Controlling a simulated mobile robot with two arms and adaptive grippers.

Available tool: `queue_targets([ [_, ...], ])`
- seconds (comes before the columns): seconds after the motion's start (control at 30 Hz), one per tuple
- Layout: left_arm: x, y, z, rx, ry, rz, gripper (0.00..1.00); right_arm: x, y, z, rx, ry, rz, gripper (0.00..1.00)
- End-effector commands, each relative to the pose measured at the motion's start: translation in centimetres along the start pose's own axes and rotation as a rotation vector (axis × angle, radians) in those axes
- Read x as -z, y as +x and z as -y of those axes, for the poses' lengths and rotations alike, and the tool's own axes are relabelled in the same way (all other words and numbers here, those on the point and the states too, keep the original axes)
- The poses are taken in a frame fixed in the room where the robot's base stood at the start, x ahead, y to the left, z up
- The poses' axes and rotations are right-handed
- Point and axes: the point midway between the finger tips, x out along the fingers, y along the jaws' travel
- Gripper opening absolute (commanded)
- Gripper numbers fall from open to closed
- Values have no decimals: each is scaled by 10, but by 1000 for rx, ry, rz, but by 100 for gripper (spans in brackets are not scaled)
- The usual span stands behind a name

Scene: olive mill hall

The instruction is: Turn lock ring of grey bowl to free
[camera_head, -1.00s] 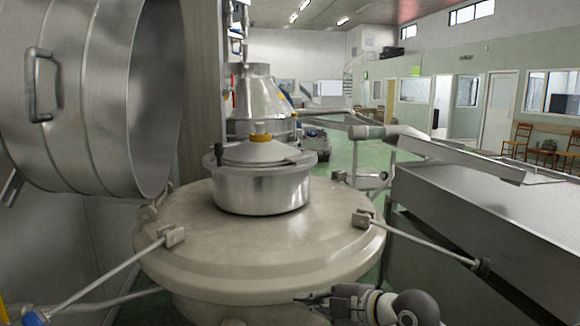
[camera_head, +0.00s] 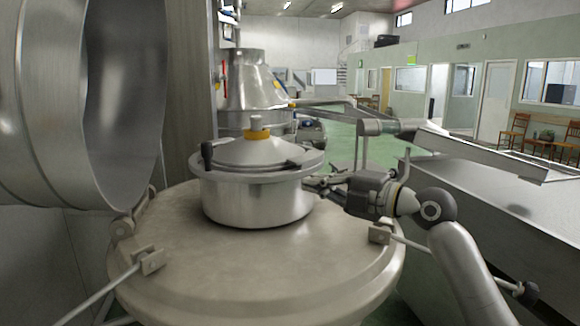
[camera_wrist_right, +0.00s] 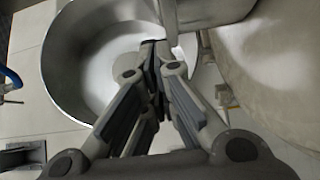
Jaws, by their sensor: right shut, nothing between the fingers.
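The grey bowl (camera_head: 255,200) is a metal drum with a shallow cone lid, standing upright on a wide beige round housing (camera_head: 190,270). Its lock ring (camera_head: 238,173) runs around the rim below the cone. Dark lugs show on the ring at the left (camera_head: 207,154) and at the front right (camera_head: 294,164). A yellow collar and grey knob (camera_head: 258,130) top the lid. My right gripper (camera_head: 312,182) is shut and empty at the right side of the bowl, close to the rim; I cannot tell whether it touches. It also shows closed in the right wrist view (camera_wrist_right: 153,48). My left gripper is not in view.
A large open metal drum cover (camera_head: 70,100) stands at the left. A long steel trough (camera_head: 490,210) lies at the right. Clamps with rods (camera_head: 150,262) sit on the housing's edge. A conical steel vessel (camera_head: 252,80) stands behind the bowl. A round metal basin (camera_wrist_right: 80,60) shows in the wrist view.

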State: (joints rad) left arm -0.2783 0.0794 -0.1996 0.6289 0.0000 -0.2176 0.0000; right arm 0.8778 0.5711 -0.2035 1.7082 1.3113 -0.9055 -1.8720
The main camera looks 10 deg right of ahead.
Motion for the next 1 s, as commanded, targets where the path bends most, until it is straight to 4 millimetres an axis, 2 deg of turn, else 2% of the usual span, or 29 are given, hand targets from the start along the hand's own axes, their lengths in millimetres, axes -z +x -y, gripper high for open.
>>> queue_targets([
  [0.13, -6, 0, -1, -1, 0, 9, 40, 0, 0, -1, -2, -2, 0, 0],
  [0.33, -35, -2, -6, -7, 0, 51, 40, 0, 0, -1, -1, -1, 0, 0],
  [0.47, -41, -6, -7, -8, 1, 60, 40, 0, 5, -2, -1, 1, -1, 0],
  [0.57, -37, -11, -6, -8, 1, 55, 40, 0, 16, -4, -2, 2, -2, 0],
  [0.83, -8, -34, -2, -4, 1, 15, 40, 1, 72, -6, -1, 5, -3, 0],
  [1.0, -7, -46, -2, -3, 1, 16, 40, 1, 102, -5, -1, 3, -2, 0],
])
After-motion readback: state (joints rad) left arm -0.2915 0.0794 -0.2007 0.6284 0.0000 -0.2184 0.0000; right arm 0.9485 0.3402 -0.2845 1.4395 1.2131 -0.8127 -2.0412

===

● Aim of the task
Include the first line, the line containing "- Gripper numbers fall from open to closed", and every line between them, copied exactly from the material above; output no other line.

● Result of the exercise
Controlling a simulated mobile robot with two arms and adaptive grippers.

Available tool: `queue_targets([ [_, ...], ])`
- seconds (comes before the columns): seconds after the motion's start (control at 30 Hz), one per tuple
- Layout: left_arm: x, y, z, rx, ry, rz, gripper (0.00..1.00); right_arm: x, y, z, rx, ry, rz, gripper (0.00..1.00)
- End-effector commands, each relative to the pose measured at the motion's start: translation in centimetres along the start pose's own axes and rotation as a rotation vector (axis × angle, radians) in those axes
- Read x as -z, y as +x and z as -y of those axes, for the poses' lengths and rotations alike, and the tool's own axes are relabelled in the same way (all other words and numbers here, those on the point and the states too, keep the original axes)
- The poses are taken in a frame fixed in the room where the robot's base stood at the start, x ahead, y to the left, z up
- The poses' axes and rotations are right-handed
- Point and axes: the point midway between the finger tips, x out along the fingers, y along the jaws' travel
- Gripper opening absolute (commanded)
- Gripper numbers fall from open to closed

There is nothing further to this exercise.